Las intervenciones en Afganistán e Irak fueron un punto de inflexión. «¡Por supuesto que se puede imponer la democracia desde afuera!», insistían algunos señalando a la Alemania y el Japón de la segunda posguerra. Tenían razón, se puede. pero en condiciones que no están presentes en todos lados. La preexistencia de un Estado operativo es una de ellas. O la unidad nacional expresada en una lengua, una historia o mitos compartidos. A alemanes y japoneses les llevó siglos construir sus Estados-nación; otras regiones del mundo no completaron ese proceso. Reluctantes, fuimos descubriendo que la democracia moderna no es un fenómeno universal sino un lujo burgués.
Las guerras civiles en Siria y Libia corroboraron las sospechas: no se puede instalar una democracia sobre un Estado roto. Sin un buen auto, hasta un buen chofer termina estrellado. Antes de exportar un régimen, Occidente debía fomentar la construcción de instituciones. ¿Cuáles? Las inclusivas, por contraste con las extractivas. El objetivo sería alinear los incentivos individuales con los colectivos: que cada uno, procurando su propio beneficio, contribuyera al de todos. La mano del mercado sólo funciona cuando las instituciones la tornan visible.
Las instituciones importan
La justificación de este abordaje fue obra del politólogo James Robinson y el economista Daron Acemoglu. En su libro ¿Por qué fracasan los países?, ellos descartan las explicaciones tradicionales. El desarrollo no depende del clima o la geografía, alegan: los países fríos (como Rusia) también fracasan, y países cálidos (como España) pueden prosperar. Tampoco es la cultura: tanto el individualismo estadounidense como el comunitarismo japonés colocaron a sus economías entre las primeras del mundo. Menos mal, suspiramos, porque la geografía y la cultura son difíciles de modificar. Es más alentador que el éxito o el fracaso de una sociedad dependan de la acción humana. Y eso sugieren Robinson y Acemoglu. La clave no está, sin embargo, en las políticas públicas; sería fácil alcanzar el desarrollo si bastase con implementar un recetario de corto plazo. El secreto reside en las instituciones, que cristalizan acciones en el largo plazo.
Ahora bien, el fútbol de potrero tiene las mismas reglas (instituciones) que el profesional. Sin embargo, la buena fe y alguna escaramuza ocasional alcanzan para hacerlas cumplir. Pero la alta competencia exige árbitros profesionales y un sistema que los respalde y controle. Sin árbitros es esperable una guerra campal. Manteniendo la metáfora, el desarrollo es como la alta competencia, donde las instituciones son las reglas, y el Estado, el árbitro. En la historia de la humanidad, sin embargo, abundan la ausencia o la venalidad del referí. Nuestra creencia en la normalidad del Estado, alimentada de presente y corto plazo, contradice siglos de Estados fallidos.

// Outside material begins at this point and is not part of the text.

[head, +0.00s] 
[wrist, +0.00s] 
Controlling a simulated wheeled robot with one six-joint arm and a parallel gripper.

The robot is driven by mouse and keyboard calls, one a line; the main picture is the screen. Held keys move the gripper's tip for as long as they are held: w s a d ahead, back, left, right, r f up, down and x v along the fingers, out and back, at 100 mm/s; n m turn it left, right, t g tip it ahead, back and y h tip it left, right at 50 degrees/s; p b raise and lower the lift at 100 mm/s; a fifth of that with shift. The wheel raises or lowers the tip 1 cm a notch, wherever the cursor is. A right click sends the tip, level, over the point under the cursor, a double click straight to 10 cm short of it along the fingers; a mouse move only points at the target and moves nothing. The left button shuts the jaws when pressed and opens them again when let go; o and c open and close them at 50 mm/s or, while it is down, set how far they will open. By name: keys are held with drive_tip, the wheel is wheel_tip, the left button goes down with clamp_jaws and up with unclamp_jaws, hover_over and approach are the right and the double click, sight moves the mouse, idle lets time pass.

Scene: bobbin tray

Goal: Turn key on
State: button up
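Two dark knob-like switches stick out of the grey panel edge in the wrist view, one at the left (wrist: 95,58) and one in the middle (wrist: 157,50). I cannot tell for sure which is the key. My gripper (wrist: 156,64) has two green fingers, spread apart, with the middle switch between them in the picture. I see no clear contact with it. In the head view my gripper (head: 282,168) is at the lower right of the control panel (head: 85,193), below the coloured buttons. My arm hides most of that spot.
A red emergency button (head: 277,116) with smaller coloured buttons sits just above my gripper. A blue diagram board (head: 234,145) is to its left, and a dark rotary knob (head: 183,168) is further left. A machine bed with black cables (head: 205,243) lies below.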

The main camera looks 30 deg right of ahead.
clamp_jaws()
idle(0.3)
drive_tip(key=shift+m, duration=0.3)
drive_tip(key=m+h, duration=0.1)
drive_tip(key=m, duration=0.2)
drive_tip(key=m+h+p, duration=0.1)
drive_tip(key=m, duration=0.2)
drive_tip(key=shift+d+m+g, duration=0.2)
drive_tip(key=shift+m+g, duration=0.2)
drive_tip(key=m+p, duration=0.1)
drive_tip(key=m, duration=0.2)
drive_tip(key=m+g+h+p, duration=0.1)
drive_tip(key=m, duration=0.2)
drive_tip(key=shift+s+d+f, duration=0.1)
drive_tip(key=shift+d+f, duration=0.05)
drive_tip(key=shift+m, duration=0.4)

Foto: Carlos Barría / Reuters.
Tres académicos se unieron recientemente en la denuncia de este error. Ernesto Dal Bó (profesor argentino de Berkeley), Pablo Hernández Lagos (chileno de NYU) y Sebastián Mazzuca (argentino de Johns Hopkins) muestran que las instituciones no funcionan en el vacío, sino sobre un sustrato previo: el equilibrio entre producción y defensa. Sin producción de excedente (es decir, más bienes de los que se consumen) no hay prosperidad; y sin capacidad de defender el excedente contra ataques predadores no hay sustentabilidad. La economía y la fuerza son necesarias en partes iguales para explicar la génesis de la civilización. Las instituciones inclusivas sólo funcionan una vez que la fuerza asegura el orden público, es decir, cuando el Estado afirma su monopolio de la violencia hacia adentro de la sociedad y frente a sus enemigos externos. Es este monopolio el que hoy tambalea en varias zonas del globo.

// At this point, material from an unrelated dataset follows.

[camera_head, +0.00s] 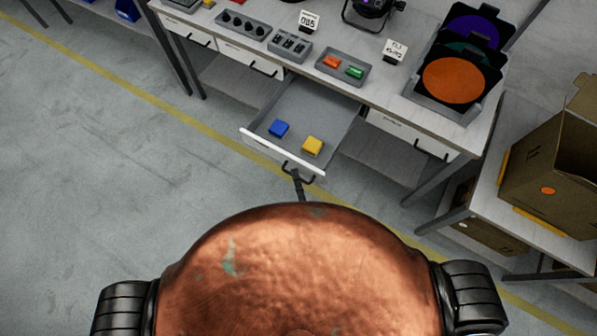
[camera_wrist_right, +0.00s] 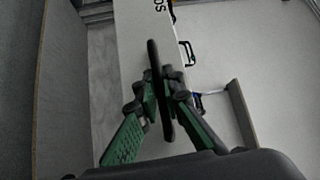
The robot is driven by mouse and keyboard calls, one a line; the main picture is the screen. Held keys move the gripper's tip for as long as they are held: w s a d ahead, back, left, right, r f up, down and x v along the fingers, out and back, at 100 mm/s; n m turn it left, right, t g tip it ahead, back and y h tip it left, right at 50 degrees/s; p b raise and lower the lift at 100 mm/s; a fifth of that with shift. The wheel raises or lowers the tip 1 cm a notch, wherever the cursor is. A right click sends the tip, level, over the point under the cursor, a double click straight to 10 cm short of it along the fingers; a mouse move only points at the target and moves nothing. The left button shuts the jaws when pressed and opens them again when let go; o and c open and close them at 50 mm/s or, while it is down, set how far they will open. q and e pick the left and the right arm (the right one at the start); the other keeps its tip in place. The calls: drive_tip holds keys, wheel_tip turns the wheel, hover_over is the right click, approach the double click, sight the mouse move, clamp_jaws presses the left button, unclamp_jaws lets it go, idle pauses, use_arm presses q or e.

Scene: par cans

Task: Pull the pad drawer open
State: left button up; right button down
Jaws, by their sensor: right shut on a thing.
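The pad drawer (camera_head: 258,147) stands pulled out from under the bench, its white front facing me. A blue pad (camera_head: 278,128) and a yellow pad (camera_head: 312,145) lie inside it. My right gripper (camera_head: 297,176) is at the drawer's dark handle (camera_head: 285,166), mostly hidden behind my own body. In the right wrist view my right gripper (camera_wrist_right: 161,96) has its fingers on both sides of the handle (camera_wrist_right: 155,60) and is shut on it. The white drawer front (camera_wrist_right: 147,28) with part of its lettering shows behind. My left gripper is not in view.
The bench (camera_head: 408,100) holds a tray (camera_head: 326,73) with red and green pieces and a rack with coloured discs (camera_head: 455,80). Other closed drawers (camera_head: 250,59) flank the open one. A cardboard box (camera_head: 545,165) stands at the right. The floor at left is clear.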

¿Las instituciones importan?
Crisis como las que sufren Venezuela, Siria o la misma Unión Europea sugieren que la civilización no enfrenta un déficit democrático, según está de moda afirmar, sino un potencial colapso del orden político. Si asoma una era de Estados fallidos, resulta inapropiado preocuparse por el jogo bonito. Lo que falta en el mundo son referís más que reglamentos o jugadores.
El analista venezolano Moisés Naím tiene una explicación para la multiplicación de los colapsos. Él sostiene que el poder está cambiando de manos: de grandes ejércitos a bandas de insurgentes, de corporaciones a emprendedores, de los palacios presidenciales a las plazas públicas. Pero también está cambiando de naturaleza: el poder es cada vez más fácil de ganar, más difícil de ejercer y más fácil de perder. Como consecuencia, los líderes actuales tienen menos poder que sus antecesores, y la inestabilidad es mayor. En contraste con el pasado, sin embargo, los cambios son casi siempre reactivos. Los nuevos micropoderes derrocan dictadores y destruyen monopolios, pero no construyen alternativas. El resultado no es más libertad sino caos y bloqueo.
Ante el desafío de la erosión, nuevos líderes apelan a la concentración. El hombre (y, cada vez más, la mujer) fuerte es el símbolo de los tiempos. Donald Trump, Marine Le Pen, Hugo Chávez, Recep Tayyin Erdogan: en todos lados surgen dirigentes que se insurgen contra el desorden y la moderación. Defienden la idea de Estado o nación fuerte.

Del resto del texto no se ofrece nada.